Today’s formative-album replay: Ragtime: The Musical (Studio Cast Recording). What are musicals for? I don't just mean what purpose this signature American art form—arguably the American art form—serves but what it stands for. I’d argue that with its hybrid roots in minstrelsy, operetta, Yiddishkeit, and Americana, the musical as we know it stands for the idea of America itself, in all its idealism and tragedy, bounty and perfidy. From Show Boat to Hamilton, the American musical at its most ambitious (and occasionally pretentious, sure) has taken as its implicit or explicit subject the founding (Oklahoma!, 1776) and the foundering (Parade, Assassins) of our nation. (I’d say this is even true when the setting is Anatevka or feudal Japan, though that may be an argument for another day.)

No musical in the canon epitomizes the full scope of the form and its implications more definitively than Ragtime, the brilliant distillation of E.L. Doctorow’s multivocal novel that had its U.S. premiere exactly 20 years ago today at the Shubert Theatre in West L.A. (before later opening with a separate cast on Broadway). In fact it’s almost too on the nose: The panoramic turn-of-the-century story of a black pianist, a poor Jewish immigrant, and a fracturing WASP family, with assorted showbiz figures and captains of industry thrown in for good measure, both cries out to be musicalized and daunts the palate with surfeit.
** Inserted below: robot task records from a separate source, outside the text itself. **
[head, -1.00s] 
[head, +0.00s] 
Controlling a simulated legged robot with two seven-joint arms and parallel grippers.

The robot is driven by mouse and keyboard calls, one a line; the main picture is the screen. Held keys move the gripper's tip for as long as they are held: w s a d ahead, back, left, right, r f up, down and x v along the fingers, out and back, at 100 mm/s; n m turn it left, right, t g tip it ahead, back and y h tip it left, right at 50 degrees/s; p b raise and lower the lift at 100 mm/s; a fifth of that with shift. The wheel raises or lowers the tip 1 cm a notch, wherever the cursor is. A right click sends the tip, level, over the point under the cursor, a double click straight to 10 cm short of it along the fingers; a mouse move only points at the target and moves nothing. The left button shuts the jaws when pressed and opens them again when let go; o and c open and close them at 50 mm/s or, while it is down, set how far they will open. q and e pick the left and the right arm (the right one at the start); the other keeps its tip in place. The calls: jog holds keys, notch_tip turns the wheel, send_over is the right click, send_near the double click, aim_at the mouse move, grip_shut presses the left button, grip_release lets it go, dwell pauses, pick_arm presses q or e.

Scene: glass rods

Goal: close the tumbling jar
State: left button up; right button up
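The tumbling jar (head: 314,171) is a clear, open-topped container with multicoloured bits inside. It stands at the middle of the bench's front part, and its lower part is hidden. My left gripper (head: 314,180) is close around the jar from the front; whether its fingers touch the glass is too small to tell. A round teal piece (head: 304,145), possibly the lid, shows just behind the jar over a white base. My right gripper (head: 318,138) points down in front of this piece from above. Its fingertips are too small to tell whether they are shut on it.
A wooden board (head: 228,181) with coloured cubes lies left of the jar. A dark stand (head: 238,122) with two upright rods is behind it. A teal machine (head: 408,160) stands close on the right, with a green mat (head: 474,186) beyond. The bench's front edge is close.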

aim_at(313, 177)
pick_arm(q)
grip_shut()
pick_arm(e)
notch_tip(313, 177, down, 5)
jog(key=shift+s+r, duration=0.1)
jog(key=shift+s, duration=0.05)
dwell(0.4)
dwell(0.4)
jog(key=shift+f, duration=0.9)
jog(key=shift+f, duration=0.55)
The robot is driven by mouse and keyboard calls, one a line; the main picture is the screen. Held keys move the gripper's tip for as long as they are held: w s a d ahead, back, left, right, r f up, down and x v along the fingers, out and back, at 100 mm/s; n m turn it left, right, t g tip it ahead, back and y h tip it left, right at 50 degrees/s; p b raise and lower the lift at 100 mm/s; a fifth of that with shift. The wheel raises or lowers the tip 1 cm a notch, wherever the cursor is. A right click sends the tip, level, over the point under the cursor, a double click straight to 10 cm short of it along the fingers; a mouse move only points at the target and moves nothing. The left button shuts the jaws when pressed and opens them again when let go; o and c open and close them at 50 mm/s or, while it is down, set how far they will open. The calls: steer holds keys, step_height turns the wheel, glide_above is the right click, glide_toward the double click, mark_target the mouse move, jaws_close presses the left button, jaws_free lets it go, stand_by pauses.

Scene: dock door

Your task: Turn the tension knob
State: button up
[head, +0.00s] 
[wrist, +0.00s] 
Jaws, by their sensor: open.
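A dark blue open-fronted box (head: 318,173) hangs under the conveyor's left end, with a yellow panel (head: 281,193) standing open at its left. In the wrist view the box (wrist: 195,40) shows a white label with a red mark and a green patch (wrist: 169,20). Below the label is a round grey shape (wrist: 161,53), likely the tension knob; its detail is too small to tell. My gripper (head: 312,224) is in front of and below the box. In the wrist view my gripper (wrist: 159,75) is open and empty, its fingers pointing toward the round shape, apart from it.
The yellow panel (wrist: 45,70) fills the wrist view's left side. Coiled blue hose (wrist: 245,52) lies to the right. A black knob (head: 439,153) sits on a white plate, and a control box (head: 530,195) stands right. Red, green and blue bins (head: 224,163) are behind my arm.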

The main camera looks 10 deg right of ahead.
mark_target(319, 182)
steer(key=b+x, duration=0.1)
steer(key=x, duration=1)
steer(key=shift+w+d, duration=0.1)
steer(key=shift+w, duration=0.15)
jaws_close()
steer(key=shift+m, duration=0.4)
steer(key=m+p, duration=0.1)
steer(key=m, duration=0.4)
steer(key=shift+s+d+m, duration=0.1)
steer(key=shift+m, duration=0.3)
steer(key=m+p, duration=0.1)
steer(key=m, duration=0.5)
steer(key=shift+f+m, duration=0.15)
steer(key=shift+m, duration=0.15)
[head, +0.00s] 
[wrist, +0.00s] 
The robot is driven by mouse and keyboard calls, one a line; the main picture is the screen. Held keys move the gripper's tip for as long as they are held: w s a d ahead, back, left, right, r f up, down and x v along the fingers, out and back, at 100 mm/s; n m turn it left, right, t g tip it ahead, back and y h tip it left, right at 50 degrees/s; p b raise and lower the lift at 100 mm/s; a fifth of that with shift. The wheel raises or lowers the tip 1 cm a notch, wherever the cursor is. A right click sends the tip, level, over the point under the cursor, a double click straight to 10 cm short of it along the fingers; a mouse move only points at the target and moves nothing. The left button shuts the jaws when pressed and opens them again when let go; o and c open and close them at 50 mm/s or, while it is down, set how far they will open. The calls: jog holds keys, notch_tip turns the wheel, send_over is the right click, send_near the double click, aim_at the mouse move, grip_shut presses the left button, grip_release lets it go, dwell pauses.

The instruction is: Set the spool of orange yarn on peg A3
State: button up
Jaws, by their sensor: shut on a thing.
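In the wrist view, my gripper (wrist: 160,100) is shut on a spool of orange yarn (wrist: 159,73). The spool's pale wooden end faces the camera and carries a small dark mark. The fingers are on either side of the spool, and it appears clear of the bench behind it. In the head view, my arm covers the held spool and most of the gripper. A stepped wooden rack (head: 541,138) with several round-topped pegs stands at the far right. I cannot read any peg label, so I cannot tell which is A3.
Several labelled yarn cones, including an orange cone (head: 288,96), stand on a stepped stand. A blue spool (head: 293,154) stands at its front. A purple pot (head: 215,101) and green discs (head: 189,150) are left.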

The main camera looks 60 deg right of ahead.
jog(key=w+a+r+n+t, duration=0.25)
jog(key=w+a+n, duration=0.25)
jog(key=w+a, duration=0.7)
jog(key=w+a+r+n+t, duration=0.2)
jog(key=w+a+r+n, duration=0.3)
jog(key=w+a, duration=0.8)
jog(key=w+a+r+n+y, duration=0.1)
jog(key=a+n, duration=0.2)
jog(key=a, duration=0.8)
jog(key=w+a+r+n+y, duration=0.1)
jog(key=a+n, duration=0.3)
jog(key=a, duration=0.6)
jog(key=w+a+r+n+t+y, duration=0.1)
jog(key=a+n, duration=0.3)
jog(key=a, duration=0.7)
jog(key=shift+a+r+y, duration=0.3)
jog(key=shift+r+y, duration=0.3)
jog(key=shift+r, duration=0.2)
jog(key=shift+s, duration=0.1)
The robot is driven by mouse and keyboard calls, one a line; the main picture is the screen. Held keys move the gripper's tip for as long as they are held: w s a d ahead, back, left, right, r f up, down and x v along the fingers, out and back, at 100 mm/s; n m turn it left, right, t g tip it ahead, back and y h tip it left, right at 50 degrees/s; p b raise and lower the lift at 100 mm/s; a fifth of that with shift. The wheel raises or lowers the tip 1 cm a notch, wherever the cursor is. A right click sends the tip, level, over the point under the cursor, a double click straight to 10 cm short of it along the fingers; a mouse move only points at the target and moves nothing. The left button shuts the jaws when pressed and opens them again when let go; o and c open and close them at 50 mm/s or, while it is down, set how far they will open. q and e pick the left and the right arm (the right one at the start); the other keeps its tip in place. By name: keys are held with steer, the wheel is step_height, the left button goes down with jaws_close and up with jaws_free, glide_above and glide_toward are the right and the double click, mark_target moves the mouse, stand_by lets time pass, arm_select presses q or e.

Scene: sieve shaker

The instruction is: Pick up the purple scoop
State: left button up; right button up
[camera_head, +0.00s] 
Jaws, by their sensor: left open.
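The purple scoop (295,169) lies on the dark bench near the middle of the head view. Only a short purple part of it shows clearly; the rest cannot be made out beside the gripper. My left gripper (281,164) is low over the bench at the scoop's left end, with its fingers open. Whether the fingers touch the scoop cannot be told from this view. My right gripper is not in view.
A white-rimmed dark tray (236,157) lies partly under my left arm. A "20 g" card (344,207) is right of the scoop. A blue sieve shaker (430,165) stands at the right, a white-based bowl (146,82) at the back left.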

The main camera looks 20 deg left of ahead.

That may be why, as much as I happily binged on that L.A. production and this early studio cast album (which I played more faithfully than the later 2-disc Broadway rendition), I faintly dreaded this replay, as I have a few other records I feared I’d loved not wisely but too well.

I need not have worried. The genius of Stephen Flaherty and Lynn Ahrens’s songs, framed by Terrence McNally’s book, lies in how well and consistently they hit a difficult musical theatre sweet spot: embracing both the big, simple, seemingly obvious ideas and layering in complicated dramatic cross-currents that draw us in and drive the story forward. It’s there from the start, in the title metaphor of a musical collision that will make a decisive tear in the national fabric, for both better and worse (remember that George M. Cohan’s original title was “Grand Old Rag”). There are more bracing juxtapositions to come, all containing both promise and payoff: The linking of Coalhouse’s eligible-bachelor manhood to car ownership in “Gettin’ Ready Rag” and “Henry Ford” (which in turn touches on themes of an industrial revolution against labor) presages the song that broadens this connection into the Pyhrric anthem “Wheels of a Dream.” The surging exchange of idealism and cynicism in “He Wanted to Say” speaks volumes about the divide between liberal wishfulness and revolutionary radicalism, and the final impotence of both. Even more straightforwardly focused songs like “The Night That Goldman Spoke” or “Your Daddy’s Son,” or crackerjack diversions like “What a Game,” travel so far in just a few minutes it’s dizzying. (One reason I can never play cast albums as background music.)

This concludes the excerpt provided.